# [WHAT THE TASK REQUIRES]
Using the data below, gather each line that includes the word "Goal".
________
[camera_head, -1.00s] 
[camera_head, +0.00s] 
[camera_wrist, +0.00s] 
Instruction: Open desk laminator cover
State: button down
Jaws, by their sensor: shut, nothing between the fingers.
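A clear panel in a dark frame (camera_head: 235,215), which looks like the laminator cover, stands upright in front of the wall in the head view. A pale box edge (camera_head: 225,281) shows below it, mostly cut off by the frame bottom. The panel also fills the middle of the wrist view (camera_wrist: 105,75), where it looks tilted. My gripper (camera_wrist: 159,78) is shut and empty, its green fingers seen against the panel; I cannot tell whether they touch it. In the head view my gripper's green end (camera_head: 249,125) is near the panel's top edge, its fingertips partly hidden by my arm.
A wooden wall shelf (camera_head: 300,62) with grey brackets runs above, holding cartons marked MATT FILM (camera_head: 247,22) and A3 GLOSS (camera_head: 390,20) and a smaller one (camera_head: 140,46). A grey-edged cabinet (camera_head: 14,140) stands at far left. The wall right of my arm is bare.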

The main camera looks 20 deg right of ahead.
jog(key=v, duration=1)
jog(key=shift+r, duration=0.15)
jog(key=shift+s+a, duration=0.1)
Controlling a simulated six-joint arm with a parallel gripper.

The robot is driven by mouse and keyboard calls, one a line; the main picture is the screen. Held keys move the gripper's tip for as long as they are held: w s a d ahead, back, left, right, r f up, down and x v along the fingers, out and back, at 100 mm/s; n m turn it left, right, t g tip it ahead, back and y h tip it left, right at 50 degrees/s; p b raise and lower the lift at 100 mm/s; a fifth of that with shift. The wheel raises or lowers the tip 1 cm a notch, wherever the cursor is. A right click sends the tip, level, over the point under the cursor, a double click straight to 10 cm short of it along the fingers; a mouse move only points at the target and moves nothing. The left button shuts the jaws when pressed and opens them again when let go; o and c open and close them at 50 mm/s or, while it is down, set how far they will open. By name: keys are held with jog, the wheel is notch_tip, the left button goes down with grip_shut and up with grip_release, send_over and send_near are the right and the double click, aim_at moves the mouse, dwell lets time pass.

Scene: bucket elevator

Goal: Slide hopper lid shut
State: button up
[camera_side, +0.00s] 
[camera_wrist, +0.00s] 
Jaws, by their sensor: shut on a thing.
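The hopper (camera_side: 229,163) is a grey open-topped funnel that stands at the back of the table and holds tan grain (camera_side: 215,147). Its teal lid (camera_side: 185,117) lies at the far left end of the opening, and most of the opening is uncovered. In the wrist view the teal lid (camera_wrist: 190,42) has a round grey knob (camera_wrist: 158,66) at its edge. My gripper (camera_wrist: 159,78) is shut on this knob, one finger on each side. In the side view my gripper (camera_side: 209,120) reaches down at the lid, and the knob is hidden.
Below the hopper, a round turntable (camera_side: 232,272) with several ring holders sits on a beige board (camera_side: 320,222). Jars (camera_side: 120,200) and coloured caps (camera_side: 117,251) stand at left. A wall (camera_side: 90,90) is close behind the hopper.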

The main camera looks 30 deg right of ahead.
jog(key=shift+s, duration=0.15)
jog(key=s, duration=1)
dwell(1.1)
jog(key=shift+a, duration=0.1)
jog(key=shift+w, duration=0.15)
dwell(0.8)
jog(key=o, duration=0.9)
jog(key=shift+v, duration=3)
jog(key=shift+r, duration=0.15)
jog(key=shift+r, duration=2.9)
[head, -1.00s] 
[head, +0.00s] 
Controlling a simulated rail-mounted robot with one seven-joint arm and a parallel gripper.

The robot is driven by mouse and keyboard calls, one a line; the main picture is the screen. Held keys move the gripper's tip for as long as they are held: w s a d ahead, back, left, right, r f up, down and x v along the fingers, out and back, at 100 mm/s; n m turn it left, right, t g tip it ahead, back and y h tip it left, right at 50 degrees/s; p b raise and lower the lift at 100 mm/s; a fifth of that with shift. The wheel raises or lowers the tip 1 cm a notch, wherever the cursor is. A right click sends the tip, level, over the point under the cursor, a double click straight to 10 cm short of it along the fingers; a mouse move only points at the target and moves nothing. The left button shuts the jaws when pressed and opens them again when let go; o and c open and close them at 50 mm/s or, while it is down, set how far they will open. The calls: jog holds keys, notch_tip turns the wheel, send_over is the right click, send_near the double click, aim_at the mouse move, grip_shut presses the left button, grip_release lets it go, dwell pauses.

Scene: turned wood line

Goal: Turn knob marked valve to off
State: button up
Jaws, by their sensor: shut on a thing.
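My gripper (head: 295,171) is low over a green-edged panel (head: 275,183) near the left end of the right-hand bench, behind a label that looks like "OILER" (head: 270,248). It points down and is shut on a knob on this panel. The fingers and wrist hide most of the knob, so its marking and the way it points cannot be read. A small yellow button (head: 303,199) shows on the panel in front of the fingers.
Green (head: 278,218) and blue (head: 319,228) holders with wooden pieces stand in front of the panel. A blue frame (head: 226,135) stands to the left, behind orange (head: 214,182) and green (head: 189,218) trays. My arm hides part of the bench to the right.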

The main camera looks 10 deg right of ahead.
________
# [EXERCISE RESULT]
Goal: Slide hopper lid shut
Goal: Turn knob marked valve to off

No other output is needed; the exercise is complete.